Records for processing>
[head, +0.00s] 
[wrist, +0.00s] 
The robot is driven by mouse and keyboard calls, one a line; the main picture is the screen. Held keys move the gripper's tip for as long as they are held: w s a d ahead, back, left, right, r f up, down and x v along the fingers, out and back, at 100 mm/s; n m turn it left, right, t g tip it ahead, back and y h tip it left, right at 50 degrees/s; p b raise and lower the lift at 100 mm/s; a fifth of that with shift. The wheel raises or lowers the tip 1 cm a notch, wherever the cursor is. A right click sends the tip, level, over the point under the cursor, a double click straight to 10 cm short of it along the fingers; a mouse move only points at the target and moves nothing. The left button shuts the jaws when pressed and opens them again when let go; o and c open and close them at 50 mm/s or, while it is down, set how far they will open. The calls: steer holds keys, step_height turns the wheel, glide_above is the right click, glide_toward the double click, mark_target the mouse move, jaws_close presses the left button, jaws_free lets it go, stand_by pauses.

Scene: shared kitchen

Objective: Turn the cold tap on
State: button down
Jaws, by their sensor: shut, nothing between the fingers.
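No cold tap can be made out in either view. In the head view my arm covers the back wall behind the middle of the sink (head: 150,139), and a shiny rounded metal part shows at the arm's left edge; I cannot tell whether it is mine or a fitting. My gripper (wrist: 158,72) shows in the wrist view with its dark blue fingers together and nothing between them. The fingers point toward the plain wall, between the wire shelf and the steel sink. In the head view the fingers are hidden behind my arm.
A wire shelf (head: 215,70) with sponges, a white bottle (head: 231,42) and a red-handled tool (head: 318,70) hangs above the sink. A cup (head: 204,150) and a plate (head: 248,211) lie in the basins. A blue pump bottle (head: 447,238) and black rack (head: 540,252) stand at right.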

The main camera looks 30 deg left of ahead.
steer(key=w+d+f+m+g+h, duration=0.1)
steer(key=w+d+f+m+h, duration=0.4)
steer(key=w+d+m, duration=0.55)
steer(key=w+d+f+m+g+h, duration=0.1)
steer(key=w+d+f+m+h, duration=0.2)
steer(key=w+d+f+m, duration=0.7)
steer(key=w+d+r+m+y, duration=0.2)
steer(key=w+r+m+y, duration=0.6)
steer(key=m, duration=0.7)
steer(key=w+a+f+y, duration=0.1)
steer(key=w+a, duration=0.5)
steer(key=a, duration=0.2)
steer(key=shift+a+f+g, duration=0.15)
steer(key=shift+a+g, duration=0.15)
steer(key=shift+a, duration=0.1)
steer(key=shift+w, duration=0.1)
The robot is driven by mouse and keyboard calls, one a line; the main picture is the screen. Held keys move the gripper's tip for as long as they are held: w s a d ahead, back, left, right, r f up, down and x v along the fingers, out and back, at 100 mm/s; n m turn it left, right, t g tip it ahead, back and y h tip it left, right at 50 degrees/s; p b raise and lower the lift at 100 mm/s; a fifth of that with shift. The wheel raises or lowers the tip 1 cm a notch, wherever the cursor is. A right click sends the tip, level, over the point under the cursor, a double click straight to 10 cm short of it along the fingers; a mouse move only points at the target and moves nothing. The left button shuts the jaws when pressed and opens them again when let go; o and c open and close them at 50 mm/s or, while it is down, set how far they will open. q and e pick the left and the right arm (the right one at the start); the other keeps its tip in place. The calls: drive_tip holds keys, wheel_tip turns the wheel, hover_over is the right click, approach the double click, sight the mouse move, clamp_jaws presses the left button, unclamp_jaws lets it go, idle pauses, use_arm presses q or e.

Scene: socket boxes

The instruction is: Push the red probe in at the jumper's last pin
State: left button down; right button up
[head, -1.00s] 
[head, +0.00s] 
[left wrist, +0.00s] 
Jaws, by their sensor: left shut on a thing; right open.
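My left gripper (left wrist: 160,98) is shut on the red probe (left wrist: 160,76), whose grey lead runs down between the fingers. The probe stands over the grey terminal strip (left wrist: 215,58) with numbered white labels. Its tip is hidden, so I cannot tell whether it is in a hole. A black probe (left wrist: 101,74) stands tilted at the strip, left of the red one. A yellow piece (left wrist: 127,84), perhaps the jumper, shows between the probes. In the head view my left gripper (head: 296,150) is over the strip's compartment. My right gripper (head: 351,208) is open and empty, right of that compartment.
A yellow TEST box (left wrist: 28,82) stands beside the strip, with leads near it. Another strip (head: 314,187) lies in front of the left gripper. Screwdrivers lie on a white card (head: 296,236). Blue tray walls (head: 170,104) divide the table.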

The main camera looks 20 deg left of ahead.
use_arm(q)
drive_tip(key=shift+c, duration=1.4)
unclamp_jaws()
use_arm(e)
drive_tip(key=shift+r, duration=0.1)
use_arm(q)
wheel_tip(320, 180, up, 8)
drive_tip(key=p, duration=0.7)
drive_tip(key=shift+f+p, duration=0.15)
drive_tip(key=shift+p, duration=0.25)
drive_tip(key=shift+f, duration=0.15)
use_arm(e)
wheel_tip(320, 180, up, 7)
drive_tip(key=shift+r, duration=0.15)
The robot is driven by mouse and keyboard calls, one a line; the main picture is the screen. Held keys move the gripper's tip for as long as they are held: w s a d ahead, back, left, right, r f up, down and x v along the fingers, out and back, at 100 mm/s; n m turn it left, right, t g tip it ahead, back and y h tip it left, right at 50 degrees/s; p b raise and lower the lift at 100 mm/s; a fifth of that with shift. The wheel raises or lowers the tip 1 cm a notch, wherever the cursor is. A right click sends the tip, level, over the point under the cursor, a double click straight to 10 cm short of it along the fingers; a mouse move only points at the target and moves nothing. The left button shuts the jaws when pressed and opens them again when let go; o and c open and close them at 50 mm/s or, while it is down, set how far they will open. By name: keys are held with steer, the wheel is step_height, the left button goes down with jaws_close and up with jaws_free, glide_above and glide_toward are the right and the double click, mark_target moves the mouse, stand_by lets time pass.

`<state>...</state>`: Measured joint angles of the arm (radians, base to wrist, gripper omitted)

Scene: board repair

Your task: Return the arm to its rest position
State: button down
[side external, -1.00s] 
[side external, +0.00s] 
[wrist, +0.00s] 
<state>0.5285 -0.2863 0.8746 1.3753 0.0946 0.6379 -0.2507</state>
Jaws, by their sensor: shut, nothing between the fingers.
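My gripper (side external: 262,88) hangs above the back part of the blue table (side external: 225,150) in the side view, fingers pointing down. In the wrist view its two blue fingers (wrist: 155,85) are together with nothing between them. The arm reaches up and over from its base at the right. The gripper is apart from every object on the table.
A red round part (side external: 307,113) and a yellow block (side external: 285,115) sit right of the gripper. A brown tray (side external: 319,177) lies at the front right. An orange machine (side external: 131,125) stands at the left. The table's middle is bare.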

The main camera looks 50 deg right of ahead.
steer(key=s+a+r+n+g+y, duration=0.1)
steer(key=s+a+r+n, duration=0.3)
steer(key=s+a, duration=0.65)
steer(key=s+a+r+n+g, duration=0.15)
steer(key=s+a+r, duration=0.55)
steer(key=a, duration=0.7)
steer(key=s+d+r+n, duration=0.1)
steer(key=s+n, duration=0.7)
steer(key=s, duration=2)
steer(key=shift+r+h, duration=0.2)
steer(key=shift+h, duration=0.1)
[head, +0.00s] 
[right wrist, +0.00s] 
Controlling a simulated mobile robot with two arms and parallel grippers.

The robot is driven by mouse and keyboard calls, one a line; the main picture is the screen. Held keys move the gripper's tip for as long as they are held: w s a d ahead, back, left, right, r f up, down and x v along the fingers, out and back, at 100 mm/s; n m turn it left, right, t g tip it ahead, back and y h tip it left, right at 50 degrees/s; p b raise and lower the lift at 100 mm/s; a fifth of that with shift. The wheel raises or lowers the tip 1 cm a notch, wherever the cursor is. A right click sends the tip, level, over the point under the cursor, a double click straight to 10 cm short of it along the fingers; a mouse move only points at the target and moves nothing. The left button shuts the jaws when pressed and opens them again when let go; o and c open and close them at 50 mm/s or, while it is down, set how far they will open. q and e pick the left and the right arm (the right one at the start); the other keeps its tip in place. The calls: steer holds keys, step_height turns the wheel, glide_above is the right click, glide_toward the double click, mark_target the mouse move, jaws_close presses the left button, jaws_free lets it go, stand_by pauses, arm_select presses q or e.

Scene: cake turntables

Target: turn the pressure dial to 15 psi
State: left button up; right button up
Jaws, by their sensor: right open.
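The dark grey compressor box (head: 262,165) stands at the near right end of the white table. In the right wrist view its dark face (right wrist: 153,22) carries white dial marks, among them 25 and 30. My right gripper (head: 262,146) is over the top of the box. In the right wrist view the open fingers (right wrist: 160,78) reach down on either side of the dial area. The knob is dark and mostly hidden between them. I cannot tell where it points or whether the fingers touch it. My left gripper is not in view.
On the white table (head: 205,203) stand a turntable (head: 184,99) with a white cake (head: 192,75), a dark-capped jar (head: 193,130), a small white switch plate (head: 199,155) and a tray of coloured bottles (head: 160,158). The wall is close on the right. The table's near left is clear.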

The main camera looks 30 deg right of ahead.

Prompt> Look through the listing and extract every line with "Scene" in it.

Result>
Scene: shared kitchen
Scene: socket boxes
Scene: board repair
Scene: cake turntables

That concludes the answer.